Also known as Landau's Symbol, Big O Notation is used in Computer Science, Mathematics, and Complexity theory to describe the asymptotic behavior (also known as end behavior) of functions. Essentially, Big O Notation explains how fast a function grows or declines.

The table is above is ordered from the slowest to fastest growing functions. Since logarithmic and polylogarithmic functions differ by only a constant, c, they are treated as equivalent in Big O Notation. These formulas of Big O Notation will be used to compare the speed and growth of sorting algorithms in Java, and will be mentioned several times. Reference this section if necessary.

The Values

For this project, the data that needs to be sorted is randomly generated in an array as a group of integers from 1 to 50, inclusive. The code for said generation is shown below, and is identical for all algorithm classes:

/* Create an array of integers named array with 1-20 elements.
* Element values must be from 1-50. */
int[] arr = new int[20];
for (int i = 0; i<arr.length;i++){
    arr[i] = (int)Math.floor(Math.random()*50 + 1);
}

The Math.random() and Math.floor() methods are used to generate random values between 0 and 1 and round down values to the largest integer less than or equal to the provided value, respectively.

Selection Sort

Selection sort organizes data by repeatedly finding the smallest numerical element from an unsorted section of data and placing it at the beginning of the array.
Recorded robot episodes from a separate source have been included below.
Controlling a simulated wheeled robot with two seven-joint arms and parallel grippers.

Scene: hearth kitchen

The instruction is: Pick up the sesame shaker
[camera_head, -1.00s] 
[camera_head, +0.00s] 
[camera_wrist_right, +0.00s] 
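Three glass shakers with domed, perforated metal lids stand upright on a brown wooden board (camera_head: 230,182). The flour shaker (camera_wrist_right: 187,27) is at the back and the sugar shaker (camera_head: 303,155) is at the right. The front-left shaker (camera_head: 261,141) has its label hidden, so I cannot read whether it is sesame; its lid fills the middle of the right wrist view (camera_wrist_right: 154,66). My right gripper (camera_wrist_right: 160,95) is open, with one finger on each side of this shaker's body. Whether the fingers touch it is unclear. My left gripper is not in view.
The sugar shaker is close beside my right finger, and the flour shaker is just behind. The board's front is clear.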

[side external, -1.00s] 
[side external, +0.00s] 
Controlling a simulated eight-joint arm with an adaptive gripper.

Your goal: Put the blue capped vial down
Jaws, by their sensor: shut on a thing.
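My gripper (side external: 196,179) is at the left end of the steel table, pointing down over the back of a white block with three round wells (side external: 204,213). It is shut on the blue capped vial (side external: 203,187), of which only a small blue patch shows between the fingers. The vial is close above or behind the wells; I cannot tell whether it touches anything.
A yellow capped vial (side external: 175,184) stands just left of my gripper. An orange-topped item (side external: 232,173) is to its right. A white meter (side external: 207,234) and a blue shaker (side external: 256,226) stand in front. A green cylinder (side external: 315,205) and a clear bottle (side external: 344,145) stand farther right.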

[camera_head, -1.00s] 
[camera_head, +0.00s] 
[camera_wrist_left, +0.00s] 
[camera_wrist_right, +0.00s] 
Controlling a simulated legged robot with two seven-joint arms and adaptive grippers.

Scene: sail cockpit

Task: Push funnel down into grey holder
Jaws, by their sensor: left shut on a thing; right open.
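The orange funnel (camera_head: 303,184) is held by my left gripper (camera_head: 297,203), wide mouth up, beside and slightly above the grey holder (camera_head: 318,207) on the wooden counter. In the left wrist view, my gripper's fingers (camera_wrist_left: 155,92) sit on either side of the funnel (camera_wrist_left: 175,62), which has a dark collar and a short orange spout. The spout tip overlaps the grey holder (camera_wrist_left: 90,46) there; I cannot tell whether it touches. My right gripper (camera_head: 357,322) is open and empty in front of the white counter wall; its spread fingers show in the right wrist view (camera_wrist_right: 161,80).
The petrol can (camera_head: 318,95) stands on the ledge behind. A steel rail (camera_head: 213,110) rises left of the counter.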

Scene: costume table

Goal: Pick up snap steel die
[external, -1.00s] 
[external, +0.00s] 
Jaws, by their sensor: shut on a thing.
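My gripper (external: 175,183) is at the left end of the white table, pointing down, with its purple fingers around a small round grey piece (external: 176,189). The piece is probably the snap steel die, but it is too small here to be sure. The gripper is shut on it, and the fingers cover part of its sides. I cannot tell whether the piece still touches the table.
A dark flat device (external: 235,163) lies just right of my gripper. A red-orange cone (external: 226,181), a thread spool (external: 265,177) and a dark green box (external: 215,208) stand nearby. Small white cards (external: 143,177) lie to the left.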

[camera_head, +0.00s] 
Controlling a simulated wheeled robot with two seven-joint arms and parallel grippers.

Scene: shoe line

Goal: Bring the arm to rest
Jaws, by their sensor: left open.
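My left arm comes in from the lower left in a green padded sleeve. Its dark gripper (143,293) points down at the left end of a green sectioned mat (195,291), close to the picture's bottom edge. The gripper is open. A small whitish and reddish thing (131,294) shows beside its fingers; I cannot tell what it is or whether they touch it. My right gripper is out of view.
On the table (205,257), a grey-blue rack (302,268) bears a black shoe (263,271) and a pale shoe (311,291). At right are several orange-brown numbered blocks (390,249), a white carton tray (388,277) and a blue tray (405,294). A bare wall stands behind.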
To do so, the algorithm maintains two subarrays:

• One subarray that contains sorted values

• Remaining subarray that contains unsorted values

In each iteration, the minimum value within the unsorted subarray is chosen and added to the end of the sorted subarray. This is done until the unsorted subarray is empty, meaning that all the values are sorted. The output of the algorithm is represented in a GUI graph shown below:

The algorithm has chosen 12 as the smallest value (orange bar) in the unsorted subarray, but is still iterating through (yellow bar)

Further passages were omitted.